Here are the terms you are most likely to encounter when you finance a car through a bank or at a car dealership.
APR: This stands for Annual Percentage Rate. This is related to, but slightly different than, the interest rate. This is the interest rate times the number of periods in the year. If an interest rate is 4 percent quarterly, the APR would be 16 percent. The APR supposedly makes it easier to compare different loans because it always translates the loan to a yearly figure. But some experts caution putting too much stock into the APR because hidden fees can raise or lower this figure.
Balance: The balance of the loan is the amount remaining to be paid. Each time you make a payment, the balance is reduced.
Credit: This word is loosely used in a number of ways. In the financial world, it means the ability to borrow money. If someone says, "She has strong credit," it means a lending institution would gladly lend her money. A company might be given a "line of credit."
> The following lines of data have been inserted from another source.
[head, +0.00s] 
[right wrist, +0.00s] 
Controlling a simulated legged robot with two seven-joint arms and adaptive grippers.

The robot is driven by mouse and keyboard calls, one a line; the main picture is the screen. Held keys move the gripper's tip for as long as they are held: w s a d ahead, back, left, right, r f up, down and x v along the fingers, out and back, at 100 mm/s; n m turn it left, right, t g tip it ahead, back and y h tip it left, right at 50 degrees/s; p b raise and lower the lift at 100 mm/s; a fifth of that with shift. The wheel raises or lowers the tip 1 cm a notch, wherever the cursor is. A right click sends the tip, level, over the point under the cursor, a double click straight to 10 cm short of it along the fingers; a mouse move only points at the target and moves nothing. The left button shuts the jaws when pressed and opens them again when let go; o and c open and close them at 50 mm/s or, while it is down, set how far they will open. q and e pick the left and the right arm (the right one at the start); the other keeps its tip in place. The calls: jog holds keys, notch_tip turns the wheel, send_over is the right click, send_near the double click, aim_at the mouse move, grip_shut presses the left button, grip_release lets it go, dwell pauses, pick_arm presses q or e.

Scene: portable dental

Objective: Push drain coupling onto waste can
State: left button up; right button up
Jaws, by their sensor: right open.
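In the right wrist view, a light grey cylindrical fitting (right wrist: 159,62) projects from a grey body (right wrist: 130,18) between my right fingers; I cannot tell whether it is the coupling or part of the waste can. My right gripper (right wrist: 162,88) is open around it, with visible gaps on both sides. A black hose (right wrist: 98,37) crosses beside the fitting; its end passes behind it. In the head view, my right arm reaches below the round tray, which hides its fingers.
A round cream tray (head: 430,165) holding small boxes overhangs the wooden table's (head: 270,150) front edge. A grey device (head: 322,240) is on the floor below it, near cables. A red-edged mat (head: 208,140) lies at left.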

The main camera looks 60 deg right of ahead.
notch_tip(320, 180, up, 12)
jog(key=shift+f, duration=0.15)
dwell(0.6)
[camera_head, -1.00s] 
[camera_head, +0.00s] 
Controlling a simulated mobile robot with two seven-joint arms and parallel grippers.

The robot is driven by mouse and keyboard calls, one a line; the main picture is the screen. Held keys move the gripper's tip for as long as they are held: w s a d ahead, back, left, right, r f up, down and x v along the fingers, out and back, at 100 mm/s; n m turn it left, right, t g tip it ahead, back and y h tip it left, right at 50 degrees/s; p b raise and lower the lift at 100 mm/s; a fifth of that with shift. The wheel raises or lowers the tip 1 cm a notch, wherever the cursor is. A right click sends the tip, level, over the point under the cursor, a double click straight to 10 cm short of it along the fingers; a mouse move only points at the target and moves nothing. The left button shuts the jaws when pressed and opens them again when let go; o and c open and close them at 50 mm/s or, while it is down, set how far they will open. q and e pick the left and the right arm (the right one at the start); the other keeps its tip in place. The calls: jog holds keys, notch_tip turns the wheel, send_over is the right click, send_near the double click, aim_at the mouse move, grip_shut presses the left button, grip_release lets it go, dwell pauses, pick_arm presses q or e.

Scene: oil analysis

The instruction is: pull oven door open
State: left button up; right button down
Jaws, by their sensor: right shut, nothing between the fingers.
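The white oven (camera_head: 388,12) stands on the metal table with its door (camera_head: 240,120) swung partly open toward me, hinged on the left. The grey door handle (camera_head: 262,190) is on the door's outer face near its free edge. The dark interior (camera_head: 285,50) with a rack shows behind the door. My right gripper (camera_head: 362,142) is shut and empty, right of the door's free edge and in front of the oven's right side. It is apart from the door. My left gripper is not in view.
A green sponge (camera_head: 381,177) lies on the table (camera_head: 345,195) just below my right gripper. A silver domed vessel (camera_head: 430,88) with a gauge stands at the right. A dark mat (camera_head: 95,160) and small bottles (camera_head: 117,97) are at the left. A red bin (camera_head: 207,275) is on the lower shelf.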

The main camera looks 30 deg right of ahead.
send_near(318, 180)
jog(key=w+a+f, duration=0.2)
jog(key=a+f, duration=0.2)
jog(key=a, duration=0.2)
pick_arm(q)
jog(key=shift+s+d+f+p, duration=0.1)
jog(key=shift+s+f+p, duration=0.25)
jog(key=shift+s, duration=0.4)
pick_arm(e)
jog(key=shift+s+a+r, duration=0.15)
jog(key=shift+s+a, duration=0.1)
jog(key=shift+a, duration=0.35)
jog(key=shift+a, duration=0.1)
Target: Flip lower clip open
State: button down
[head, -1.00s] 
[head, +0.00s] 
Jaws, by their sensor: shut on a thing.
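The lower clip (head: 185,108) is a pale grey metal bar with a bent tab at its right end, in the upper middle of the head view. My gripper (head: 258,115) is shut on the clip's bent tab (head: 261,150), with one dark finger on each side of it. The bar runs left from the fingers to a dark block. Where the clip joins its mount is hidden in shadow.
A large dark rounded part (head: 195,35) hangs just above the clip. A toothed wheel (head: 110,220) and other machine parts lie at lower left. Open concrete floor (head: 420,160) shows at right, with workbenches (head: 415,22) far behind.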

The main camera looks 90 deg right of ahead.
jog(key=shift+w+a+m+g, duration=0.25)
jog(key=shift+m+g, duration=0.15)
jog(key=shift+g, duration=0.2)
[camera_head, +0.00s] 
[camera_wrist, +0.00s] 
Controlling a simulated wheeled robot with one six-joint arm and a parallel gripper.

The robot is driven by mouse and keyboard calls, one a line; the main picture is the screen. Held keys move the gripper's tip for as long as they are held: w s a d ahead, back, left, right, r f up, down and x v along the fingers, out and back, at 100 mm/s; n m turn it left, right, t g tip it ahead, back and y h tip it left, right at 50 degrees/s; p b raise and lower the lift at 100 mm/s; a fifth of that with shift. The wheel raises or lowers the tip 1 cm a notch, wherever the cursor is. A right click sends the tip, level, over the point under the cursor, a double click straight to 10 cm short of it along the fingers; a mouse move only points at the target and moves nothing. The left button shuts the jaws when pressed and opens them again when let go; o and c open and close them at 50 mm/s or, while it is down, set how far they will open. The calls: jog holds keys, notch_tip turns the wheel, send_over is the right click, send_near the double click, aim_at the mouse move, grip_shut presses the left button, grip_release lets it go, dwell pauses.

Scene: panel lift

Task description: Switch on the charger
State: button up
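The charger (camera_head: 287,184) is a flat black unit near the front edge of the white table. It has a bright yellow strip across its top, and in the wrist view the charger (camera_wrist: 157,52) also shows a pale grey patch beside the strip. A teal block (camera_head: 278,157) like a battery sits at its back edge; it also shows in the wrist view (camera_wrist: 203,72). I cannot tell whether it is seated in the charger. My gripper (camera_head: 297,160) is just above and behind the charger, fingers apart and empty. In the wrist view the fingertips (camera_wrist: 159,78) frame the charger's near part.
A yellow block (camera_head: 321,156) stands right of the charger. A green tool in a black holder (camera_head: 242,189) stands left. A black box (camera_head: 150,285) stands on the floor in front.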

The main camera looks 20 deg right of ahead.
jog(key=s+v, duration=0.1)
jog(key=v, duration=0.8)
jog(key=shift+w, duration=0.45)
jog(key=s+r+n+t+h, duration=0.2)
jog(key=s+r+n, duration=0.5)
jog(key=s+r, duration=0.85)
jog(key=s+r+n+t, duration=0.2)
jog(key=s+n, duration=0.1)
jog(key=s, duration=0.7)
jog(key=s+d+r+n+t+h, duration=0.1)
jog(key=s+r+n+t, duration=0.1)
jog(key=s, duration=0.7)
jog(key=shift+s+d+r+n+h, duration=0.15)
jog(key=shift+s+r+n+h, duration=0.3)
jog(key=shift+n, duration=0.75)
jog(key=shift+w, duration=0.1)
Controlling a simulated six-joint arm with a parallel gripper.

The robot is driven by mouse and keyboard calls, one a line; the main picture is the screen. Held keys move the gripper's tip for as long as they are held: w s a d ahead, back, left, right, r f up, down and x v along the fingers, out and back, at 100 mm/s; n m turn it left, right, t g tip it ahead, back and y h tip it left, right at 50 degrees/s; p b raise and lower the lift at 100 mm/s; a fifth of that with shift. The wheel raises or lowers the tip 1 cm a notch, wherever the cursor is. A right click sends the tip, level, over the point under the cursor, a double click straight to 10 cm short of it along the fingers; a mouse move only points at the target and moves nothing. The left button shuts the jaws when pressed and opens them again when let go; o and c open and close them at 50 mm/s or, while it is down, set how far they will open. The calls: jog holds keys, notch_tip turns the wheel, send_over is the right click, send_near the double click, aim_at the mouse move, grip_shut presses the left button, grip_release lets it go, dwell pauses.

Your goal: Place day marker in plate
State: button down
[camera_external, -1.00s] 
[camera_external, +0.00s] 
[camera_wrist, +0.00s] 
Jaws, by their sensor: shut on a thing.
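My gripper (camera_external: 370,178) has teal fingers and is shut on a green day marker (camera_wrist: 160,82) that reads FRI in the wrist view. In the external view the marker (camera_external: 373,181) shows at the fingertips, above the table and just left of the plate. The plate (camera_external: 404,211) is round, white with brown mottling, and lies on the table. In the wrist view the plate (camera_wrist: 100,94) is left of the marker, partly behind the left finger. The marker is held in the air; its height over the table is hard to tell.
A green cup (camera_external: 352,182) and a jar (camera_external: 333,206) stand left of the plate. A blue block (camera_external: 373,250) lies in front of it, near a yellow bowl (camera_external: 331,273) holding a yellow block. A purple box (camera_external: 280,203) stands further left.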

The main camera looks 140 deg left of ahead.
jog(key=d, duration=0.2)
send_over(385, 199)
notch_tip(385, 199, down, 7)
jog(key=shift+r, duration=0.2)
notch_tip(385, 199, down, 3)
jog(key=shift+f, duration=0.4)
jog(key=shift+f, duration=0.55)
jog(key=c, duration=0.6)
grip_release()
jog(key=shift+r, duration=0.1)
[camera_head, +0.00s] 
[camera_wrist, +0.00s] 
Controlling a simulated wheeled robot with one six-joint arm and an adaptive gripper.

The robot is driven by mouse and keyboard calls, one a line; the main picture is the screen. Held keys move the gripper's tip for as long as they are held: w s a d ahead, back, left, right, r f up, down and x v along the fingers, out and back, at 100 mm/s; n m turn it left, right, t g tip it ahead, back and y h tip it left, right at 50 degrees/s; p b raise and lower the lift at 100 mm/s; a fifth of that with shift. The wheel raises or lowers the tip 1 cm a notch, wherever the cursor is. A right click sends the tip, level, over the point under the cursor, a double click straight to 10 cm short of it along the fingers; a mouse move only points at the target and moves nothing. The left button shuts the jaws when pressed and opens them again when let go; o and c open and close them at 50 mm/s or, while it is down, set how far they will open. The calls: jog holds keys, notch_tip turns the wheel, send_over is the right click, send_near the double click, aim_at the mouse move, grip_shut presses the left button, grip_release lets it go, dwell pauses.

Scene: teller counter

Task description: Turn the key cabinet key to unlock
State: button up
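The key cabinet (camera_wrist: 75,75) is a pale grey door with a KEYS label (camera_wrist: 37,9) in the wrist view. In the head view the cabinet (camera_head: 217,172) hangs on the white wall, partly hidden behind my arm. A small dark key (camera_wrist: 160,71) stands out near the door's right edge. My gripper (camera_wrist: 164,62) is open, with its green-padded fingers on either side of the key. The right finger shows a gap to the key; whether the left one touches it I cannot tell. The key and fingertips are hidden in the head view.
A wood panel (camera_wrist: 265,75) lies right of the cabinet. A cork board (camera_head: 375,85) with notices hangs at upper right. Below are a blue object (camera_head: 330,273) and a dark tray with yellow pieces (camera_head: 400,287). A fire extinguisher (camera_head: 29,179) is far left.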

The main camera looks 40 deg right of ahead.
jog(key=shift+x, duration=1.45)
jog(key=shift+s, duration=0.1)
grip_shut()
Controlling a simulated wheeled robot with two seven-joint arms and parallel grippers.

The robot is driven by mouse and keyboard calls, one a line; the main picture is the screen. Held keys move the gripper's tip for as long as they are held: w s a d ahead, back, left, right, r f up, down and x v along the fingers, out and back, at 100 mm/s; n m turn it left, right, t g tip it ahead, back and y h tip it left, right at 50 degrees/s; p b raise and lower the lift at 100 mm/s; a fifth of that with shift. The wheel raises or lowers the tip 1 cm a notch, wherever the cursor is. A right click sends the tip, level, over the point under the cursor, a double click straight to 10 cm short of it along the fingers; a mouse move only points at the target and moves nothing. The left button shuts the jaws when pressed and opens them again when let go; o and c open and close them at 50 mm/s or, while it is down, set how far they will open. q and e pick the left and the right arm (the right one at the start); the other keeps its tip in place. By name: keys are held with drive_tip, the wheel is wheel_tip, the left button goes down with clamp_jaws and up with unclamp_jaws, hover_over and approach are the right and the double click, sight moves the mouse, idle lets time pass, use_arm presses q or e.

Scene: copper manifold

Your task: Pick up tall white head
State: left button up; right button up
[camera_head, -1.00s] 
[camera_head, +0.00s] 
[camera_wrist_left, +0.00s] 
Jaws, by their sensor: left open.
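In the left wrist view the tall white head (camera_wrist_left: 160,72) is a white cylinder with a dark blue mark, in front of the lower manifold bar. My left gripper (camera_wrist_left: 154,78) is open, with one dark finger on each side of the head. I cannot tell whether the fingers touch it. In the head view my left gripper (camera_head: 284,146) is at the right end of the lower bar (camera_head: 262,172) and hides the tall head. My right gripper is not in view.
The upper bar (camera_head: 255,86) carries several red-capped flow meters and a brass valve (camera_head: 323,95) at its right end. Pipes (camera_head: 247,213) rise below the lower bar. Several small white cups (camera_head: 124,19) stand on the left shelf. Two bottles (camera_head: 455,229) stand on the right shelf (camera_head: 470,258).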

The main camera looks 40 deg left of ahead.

DMV Fees: When buying a car at a dealership, you have to register it and pay for license plates before you can drive it away. These various fees are referred to as DMV fees. These costs might also be called title and license fees. These fees are a percentage of the purchase price of the car and will slowly decrease as the car ages and loses its value.
Down Payment: When someone buys a car, and finances it through the dealership, they are usually required to make a down payment of cash. This payment is credited against the balance of the loan. In other words, if you are buying a $20,000 car, and putting down $3,000, the loan will be for $17,000. People wishing to reduce their monthly payments can do this by increasing the down payment.
Finance and Insurance Office: When you buy a car at a dealership, you negotiate with the salesperson. Once a deal is reached, you are escorted into the Finance and Insurance Office where the contracts are drawn up and signed. This is sometimes called F&I.
Finance: If a car is "financed," it means you are borrowing money -- either as a loan or a lease -- to pay for it as you drive it. Instead of financing a car, you could buy it outright with cash. When you buy a car with cash, it immediately becomes yours. When you finance the car, the bank owns it, and holds the title, until you've made the last payment.
Four-Square Worksheet: A standard form, used at many dealerships, to help the salesperson keep track of the four elements of a deal as he negotiates with the customer. The squares allow him to jot down offers and counter offers for the trade-in, the price of the car, the down payment and monthly payments.
Interest Rate: When money is borrowed, the lending institution, often a bank, charges a small fee for this service. Interest rates are charged as a percent of the amount loaned.
Lease: If you lease something, such as a car, you don't actually own it. You pay a monthly fee to use the car. At the end of the lease, you return the car and owe nothing more (assuming it is returned in good condition and with the agreed-upon mileage).
Lending Institution: Any company that loans money is a lending institution. It's sometimes thought that only banks loan money, but this isn't true. Auto loans can be arranged by credit unions, banks or the auto manufacturer itself.
Sales Tax: When someone buys an item, they are charged a percentage of the purchase as state sales tax. The actual percentage varies widely from one state to the next and, often, within the state. The sales tax is often made up of a state tax and a local tax. These two are combined for one grand total. On small items, the sales tax doesn't seem significant. But when purchasing a car, it can be a large factor that affects the total cost of ownership.
Term: This is the length of the loan, usually stated in months. Common terms for car loans and leases are 36, 48 or 60 months.
Title: A title is a legal document providing specific information about the vehicle and stating who owns it. If you borrow money from a bank to get a car, the title will be held by the bank until you make all the agreed-upon payments.